Every entry that follows should be repeated exactly; drop the images.

-- Entries provided start --

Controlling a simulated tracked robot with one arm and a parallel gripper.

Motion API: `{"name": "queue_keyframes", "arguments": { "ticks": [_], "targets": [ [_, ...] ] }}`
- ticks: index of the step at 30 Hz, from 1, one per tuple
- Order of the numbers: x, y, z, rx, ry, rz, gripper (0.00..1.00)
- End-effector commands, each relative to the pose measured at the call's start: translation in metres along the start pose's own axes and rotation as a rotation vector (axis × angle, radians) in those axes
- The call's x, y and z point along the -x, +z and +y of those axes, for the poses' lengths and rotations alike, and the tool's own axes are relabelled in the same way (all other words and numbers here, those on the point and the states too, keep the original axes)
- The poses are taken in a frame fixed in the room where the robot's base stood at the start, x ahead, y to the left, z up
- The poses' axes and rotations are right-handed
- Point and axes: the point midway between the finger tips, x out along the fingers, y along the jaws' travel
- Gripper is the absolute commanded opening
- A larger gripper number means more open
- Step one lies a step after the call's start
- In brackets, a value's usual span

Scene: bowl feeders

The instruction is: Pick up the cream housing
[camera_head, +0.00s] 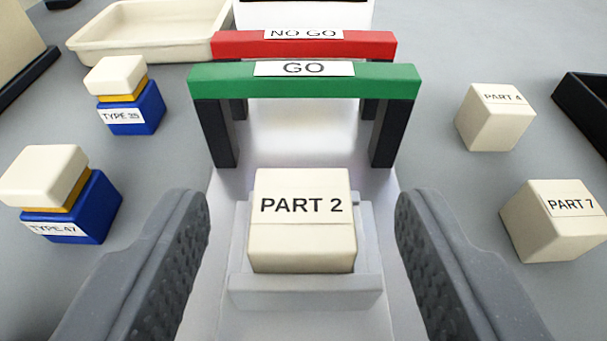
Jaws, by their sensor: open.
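A cream block labelled "PART 2" (302,240) sits upright in a light grey cradle (305,291) at the middle of the view. My gripper (303,215) is open, with one dark ridged finger on each side of this block. Gaps show between both fingers and the block. More cream blocks stand on the grey surface: "PART 4" (495,120) and "PART 7" (552,225) at the right. Which cream piece is the housing cannot be told from labels alone; "PART 2" is the one between my fingers.
A green "GO" gate (205,84) stands just behind the cradle, with a red "NO GO" gate (228,44) behind it. Blue blocks with cream tops, "TYPE 35" (147,104) and "TYPE 47" (88,205), stand left. A cream tray (150,45) lies back left, a black bin (590,105) right.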

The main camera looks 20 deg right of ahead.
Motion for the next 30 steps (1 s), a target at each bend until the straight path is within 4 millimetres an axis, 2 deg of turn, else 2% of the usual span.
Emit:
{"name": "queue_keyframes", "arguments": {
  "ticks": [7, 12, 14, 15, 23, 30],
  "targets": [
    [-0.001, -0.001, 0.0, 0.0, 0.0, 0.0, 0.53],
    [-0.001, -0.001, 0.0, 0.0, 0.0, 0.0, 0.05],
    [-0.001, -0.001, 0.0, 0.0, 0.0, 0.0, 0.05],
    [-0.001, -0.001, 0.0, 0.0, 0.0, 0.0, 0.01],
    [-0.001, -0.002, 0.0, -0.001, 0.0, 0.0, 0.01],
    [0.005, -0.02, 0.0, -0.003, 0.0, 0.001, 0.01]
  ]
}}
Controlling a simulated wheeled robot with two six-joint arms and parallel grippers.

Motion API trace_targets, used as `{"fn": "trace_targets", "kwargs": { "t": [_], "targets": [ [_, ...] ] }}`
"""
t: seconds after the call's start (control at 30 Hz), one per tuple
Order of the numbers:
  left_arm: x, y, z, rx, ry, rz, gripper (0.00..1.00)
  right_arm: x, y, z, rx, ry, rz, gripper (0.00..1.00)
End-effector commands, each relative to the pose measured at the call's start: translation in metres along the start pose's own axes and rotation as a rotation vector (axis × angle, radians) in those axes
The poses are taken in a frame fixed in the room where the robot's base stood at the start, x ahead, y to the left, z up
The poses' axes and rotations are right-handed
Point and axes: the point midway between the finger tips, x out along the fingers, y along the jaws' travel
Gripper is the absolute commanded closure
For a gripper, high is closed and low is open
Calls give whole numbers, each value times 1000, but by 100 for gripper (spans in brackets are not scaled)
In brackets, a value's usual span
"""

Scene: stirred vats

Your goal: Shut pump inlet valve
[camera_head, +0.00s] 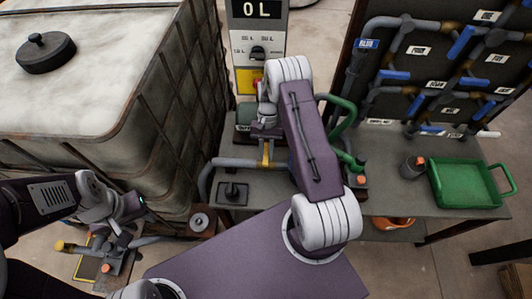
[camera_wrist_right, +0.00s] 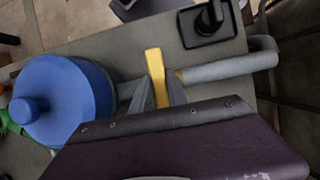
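The valve on the grey inlet pipe (camera_head: 235,163) has a yellow handle (camera_head: 265,153). It lies below my right gripper (camera_head: 264,128) in the head view. In the right wrist view the yellow handle (camera_wrist_right: 157,77) stands across the grey pipe (camera_wrist_right: 225,69), beside the blue pump (camera_wrist_right: 65,100). The grey fingertips of my right gripper (camera_wrist_right: 158,97) are close on either side of the handle's lower end. Whether they grip it is unclear. My left gripper (camera_head: 122,226) is low at the left, by the tank's base, away from this valve; its finger opening is unclear.
A control box reading 0 L (camera_head: 262,10) stands behind the bench. A green tray (camera_head: 466,183) and a dark cup (camera_head: 412,167) are on the bench's right. A pipe board (camera_head: 425,65) rises behind. The caged tank (camera_head: 85,95) fills the left.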

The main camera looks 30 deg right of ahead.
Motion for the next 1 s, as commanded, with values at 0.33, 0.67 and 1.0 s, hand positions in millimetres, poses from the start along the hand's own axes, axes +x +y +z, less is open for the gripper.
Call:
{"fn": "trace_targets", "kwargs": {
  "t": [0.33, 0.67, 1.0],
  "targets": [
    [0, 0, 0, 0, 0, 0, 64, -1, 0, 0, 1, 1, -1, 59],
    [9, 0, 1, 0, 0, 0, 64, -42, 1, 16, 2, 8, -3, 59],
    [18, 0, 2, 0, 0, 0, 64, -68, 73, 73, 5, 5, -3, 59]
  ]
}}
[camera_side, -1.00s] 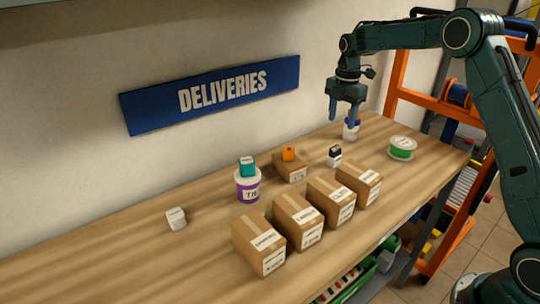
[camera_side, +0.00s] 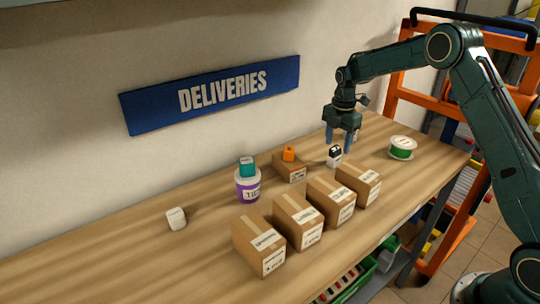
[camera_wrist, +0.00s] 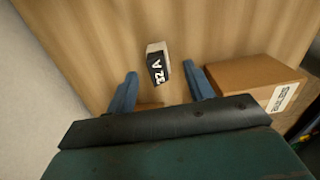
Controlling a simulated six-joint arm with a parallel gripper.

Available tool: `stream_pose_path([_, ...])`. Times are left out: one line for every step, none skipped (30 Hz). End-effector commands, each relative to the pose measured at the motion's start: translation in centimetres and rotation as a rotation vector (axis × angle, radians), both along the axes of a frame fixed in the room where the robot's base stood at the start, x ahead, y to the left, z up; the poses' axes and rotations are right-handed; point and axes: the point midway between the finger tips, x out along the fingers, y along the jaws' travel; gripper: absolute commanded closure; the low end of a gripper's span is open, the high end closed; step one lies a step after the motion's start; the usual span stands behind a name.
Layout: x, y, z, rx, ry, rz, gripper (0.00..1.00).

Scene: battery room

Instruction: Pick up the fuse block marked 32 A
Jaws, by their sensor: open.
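The fuse block marked 32 A (camera_wrist: 157,64) has a black top with white lettering and a white body. In the side view it stands on the wooden bench, behind the row of cartons (camera_side: 334,158). My gripper (camera_side: 339,146) is open and points down just above the block, its fingers partly in front of it. In the wrist view my gripper (camera_wrist: 160,71) has its two blue fingers apart, one to each side. The block lies around the level of the fingertips in the picture, between them, slightly tilted, with nothing held.
Several cartons (camera_side: 331,200) stand in a row at the front; the nearest one (camera_wrist: 250,80) is close to my right finger. A white block (camera_side: 176,218) and green spool (camera_side: 402,148) stand apart.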

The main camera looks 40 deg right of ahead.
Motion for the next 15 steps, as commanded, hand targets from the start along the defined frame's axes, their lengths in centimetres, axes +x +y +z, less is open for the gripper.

-- Entries provided end --

Task solution:
Controlling a simulated tracked robot with one arm and a parallel gripper.

Motion API: `{"name": "queue_keyframes", "arguments": { "ticks": [_], "targets": [ [_, ...] ] }}`
- ticks: index of the step at 30 Hz, from 1, one per tuple
- Order of the numbers: x, y, z, rx, ry, rz, gripper (0.00..1.00)
- End-effector commands, each relative to the pose measured at the call's start: translation in metres along the start pose's own axes and rotation as a rotation vector (axis × angle, radians) in those axes
- The call's x, y and z point along the -x, +z and +y of those axes, for the poses' lengths and rotations alike, and the tool's own axes are relabelled in the same way (all other words and numbers here, those on the point and the states too, keep the original axes)
- The poses are taken in a frame fixed in the room where the robot's base stood at the start, x ahead, y to the left, z up
- The poses' axes and rotations are right-handed
- Point and axes: the point midway between the finger tips, x out along the fingers, y along the jaws' travel
- Gripper is the absolute commanded opening
- A larger gripper number means more open
- Step one lies a step after the call's start
- In brackets, a value's usual span

Scene: bowl feeders

The instruction is: Pick up the cream housing
[camera_head, +0.00s] 
Jaws, by their sensor: open.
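A cream block labelled "PART 2" (302,240) sits upright in a light grey cradle (305,291) at the middle of the view. My gripper (303,215) is open, with one dark ridged finger on each side of this block. Gaps show between both fingers and the block. More cream blocks stand on the grey surface: "PART 4" (495,120) and "PART 7" (552,225) at the right. Which cream piece is the housing cannot be told from labels alone; "PART 2" is the one between my fingers.
A green "GO" gate (205,84) stands just behind the cradle, with a red "NO GO" gate (228,44) behind it. Blue blocks with cream tops, "TYPE 35" (147,104) and "TYPE 47" (88,205), stand left. A cream tray (150,45) lies back left, a black bin (590,105) right.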

The main camera looks 20 deg right of ahead.
Motion for the next 30 steps (1 s), a target at each bend until the straight path is within 4 millimetres an axis, 2 deg of turn, else 2% of the usual span.
Emit:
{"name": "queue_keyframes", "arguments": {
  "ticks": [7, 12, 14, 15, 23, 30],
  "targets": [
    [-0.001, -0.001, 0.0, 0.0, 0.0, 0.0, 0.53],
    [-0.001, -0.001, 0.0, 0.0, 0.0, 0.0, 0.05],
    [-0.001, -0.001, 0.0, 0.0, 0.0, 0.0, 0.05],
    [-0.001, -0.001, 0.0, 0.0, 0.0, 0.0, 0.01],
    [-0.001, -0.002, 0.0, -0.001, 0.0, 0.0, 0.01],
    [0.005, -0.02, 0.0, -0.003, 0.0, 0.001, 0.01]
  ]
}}
Controlling a simulated wheeled robot with two six-joint arms and parallel grippers.

Motion API trace_targets, used as `{"fn": "trace_targets", "kwargs": { "t": [_], "targets": [ [_, ...] ] }}`
"""
t: seconds after the call's start (control at 30 Hz), one per tuple
Order of the numbers:
  left_arm: x, y, z, rx, ry, rz, gripper (0.00..1.00)
  right_arm: x, y, z, rx, ry, rz, gripper (0.00..1.00)
End-effector commands, each relative to the pose measured at the call's start: translation in metres along the start pose's own axes and rotation as a rotation vector (axis × angle, radians) in those axes
The poses are taken in a frame fixed in the room where the robot's base stood at the start, x ahead, y to the left, z up
The poses' axes and rotations are right-handed
Point and axes: the point midway between the finger tips, x out along the fingers, y along the jaws' travel
Gripper is the absolute commanded closure
For a gripper, high is closed and low is open
Calls give whole numbers, each value times 1000, but by 100 for gripper (spans in brackets are not scaled)
In brackets, a value's usual span
"""

Scene: stirred vats

Your goal: Shut pump inlet valve
[camera_head, +0.00s] 
[camera_wrist_right, +0.00s] 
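The valve on the grey inlet pipe (camera_head: 235,163) has a yellow handle (camera_head: 265,153). It lies below my right gripper (camera_head: 264,128) in the head view. In the right wrist view the yellow handle (camera_wrist_right: 157,77) stands across the grey pipe (camera_wrist_right: 225,69), beside the blue pump (camera_wrist_right: 65,100). The grey fingertips of my right gripper (camera_wrist_right: 158,97) are close on either side of the handle's lower end. Whether they grip it is unclear. My left gripper (camera_head: 122,226) is low at the left, by the tank's base, away from this valve; its finger opening is unclear.
A control box reading 0 L (camera_head: 262,10) stands behind the bench. A green tray (camera_head: 466,183) and a dark cup (camera_head: 412,167) are on the bench's right. A pipe board (camera_head: 425,65) rises behind. The caged tank (camera_head: 85,95) fills the left.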

The main camera looks 30 deg right of ahead.
Motion for the next 1 s, as commanded, with values at 0.33, 0.67 and 1.0 s, hand positions in millimetres, poses from the start along the hand's own axes, axes +x +y +z, less is open for the gripper.
Call:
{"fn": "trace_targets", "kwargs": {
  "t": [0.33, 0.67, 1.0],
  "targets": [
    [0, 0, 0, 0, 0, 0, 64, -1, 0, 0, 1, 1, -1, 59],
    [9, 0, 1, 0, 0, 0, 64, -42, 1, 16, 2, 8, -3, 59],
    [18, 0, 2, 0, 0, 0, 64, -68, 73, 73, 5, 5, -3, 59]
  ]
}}
[camera_side, -1.00s] 
[camera_side, +0.00s] 
[camera_wrist, +0.00s] 
Controlling a simulated six-joint arm with a parallel gripper.

Available tool: `stream_pose_path([_, ...])`. Times are left out: one line for every step, none skipped (30 Hz). End-effector commands, each relative to the pose measured at the motion's start: translation in centimetres and rotation as a rotation vector (axis × angle, radians), both along the axes of a frame fixed in the room where the robot's base stood at the start, x ahead, y to the left, z up; the poses' axes and rotations are right-handed; point and axes: the point midway between the finger tips, x out along the fingers, y along the jaws' travel; gripper: absolute commanded closure; the low end of a gripper's span is open, the high end closed; step one lies a step after the motion's start; the usual span stands behind a name.
Layout: x, y, z, rx, ry, rz, gripper (0.00..1.00).

Scene: battery room

Instruction: Pick up the fuse block marked 32 A
Jaws, by their sensor: open.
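The fuse block marked 32 A (camera_wrist: 157,64) has a black top with white lettering and a white body. In the side view it stands on the wooden bench, behind the row of cartons (camera_side: 334,158). My gripper (camera_side: 339,146) is open and points down just above the block, its fingers partly in front of it. In the wrist view my gripper (camera_wrist: 160,71) has its two blue fingers apart, one to each side. The block lies around the level of the fingertips in the picture, between them, slightly tilted, with nothing held.
Several cartons (camera_side: 331,200) stand in a row at the front; the nearest one (camera_wrist: 250,80) is close to my right finger. A white block (camera_side: 176,218) and green spool (camera_side: 402,148) stand apart.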

The main camera looks 40 deg right of ahead.
Motion for the next 15 steps, as commanded, hand targets from the start along the defined frame's axes, their lengths in centimetres, axes +x +y +z, less is open for the gripper.

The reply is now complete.